Into this mix comes “Teenage Dream”. It’s the title track of her record. It was quite strategically released as a single to soundtrack the end of summer. As Mike Barthel notes, the video for the song has the washed-out look of a teenage girl’s Tumblr photo posts, or the polaroid/instamatic vibe Eric Harvey chronicles as having taken over indie rock album covers. It’s a look of instant, enjoyable nostalgia, which of course is also the basic idea of the lyrics–the same forever-young Molly Young describes in her essay on Hollister’s prefab SoCal experience. It’s as shrewd as anything else Katy Perry has ever done.
So why does it work for me? Why is it possible for me to like, really like this song, listen to it on repeat and everything, in a way that I can’t do with her other songs? I think it’s just a better-written and recorded piece of music, mostly because it’s not trying so hard. Alright, I know that’s a weird thing to say about a song called fucking “Teenage Dream,” but stick with me. After the no-holds-barred attacks of all her other hits, I really appreciate how this song’s chorus doesn’t pound you in the skull–musically, it just does the exact same thing the rest of the song does, only a bit louder, with guitarish synth stabs tracking the not-really-a-bassline. It sounds to me, of all things, like the happy cousin of Daft Punk’s “Television Rules the Nation.” It’s not the usual onslaught of tricks and hooks. It kind of glides.
Lyrically, I’ll admit it has a lot in common with all the “let’s have a good time” songs by Perry and Ke$ha I don’t like in that it’s a stream-of-consciousness onslaught of unspecific, undercooked cliches, though these ones are mostly about romance rather than partying. “You think I’m pretty without any makeup on,” “Now every February you’ll be my valentine,” “I’m complete,” et cetera et alia–we’re not going to be winning an Pulitzers. But! But but but, there’s something so damn disarmingly direct about that lead-in to the chorus: “Let’s go all the way tonight–no regrets, just love.” Well, how about that? A straightforward expression of the desire to have sex in the expectation that it’ll be a fun, memorable, worthwhile, pleasurable experience for two young people in love? More of this, please! Somehow this makes the two following lines, “We can dance until we die” and “You and I, we’ll be young forever,” come across not as the staple sentiments of the over-the-top emotions of pop music since forever that they are, but almost like the intense, perhaps slightly embarrassing in retrospect, utterly sincere things you might say during lovemaking. It’s like the song tips you off balance and makes you more receptive to what it’s doing–the opposite effect of what Perry’s pandering usually does.

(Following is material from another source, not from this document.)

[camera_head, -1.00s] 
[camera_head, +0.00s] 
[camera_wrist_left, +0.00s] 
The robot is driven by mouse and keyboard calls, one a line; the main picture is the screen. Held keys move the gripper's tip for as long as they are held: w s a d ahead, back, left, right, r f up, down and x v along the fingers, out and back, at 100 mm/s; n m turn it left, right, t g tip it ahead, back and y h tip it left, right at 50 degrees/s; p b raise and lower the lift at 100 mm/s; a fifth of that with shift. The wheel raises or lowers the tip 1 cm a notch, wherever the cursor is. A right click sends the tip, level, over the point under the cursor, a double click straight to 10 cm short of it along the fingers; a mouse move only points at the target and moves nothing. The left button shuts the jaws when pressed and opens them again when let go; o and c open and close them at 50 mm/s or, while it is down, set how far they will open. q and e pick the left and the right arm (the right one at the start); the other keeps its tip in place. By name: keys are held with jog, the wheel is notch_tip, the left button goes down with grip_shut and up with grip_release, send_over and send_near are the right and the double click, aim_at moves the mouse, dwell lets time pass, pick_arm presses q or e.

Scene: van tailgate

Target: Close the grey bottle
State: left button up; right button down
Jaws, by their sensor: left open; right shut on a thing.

But I think the lines that really stick with me come toward the end. Over the inimitable wistful-joyful melodic progression of the glam descend, Perry all but shouts: “I’m’a get your heart racing in my skintight jeans / Be your teenage dream tonight / Let you put your hands on me in my skintight jeans / Be your teenage dream tonight.” There’s something actually poignant about that, and dead-on too! The repetition communicates a sense of involuntary urgency and expectation, a desperation, almost, that’s really endearing. I remember writing about the sex scenes in Chris Ware’s Acme Novelty Library #18 about how Ware captured young lovers’ “raw, almost manic hunger to have and give and demonstrate pleasure.” And that’s the teenage dream, or a big part of it–putting on skintight jeans to get someone’s heart racing and hands moving–or, your heart racing, putting your hands on someone wearing skintight jeans. The song captures a feeling I once loved feeling. Katy Perry’s music is a job, that’s impossible ever to lose sight of–but I call that a job well done.
Hum, I mean, seriously, whatever Mark E Smith says about them being the best live band in the world c. 1972-4, you should take the thing about liking the Glitter Band down. You just should.
Liking “I Love You Love Me Love” is not an endorsement of pederasty!
But seriously, I still like music by Phil Spector and Ike Turner, I still really enjoy Robert Blake’s performance in Lost Highway, I still think Rosemary’s Baby is a brilliant movie. That’s not me standing foursquare in support of anything that those scumbags did. Same with Gary Glitter–he’s just a horrible person who helped make some wonderful music at one point.
Yeah I know, an old argument with an easy answer. Weird though, to these eyes, there’s been total media blackout in every imaginable form of promotion for The Leader for about fifteen years. He’s been very very convincingly monsterised – like, we wouldn’t-couldn’t put up the link in your post round our way, because there’s a very real taboo against it (a taboo I’m v. comfortable with). A shame because The Human League’s version of Rock’n’Roll is one of my favourite recordings, but you’re never going to hear it on the radio these days.
Yeah, I think I’ll stick to my guns: You just should.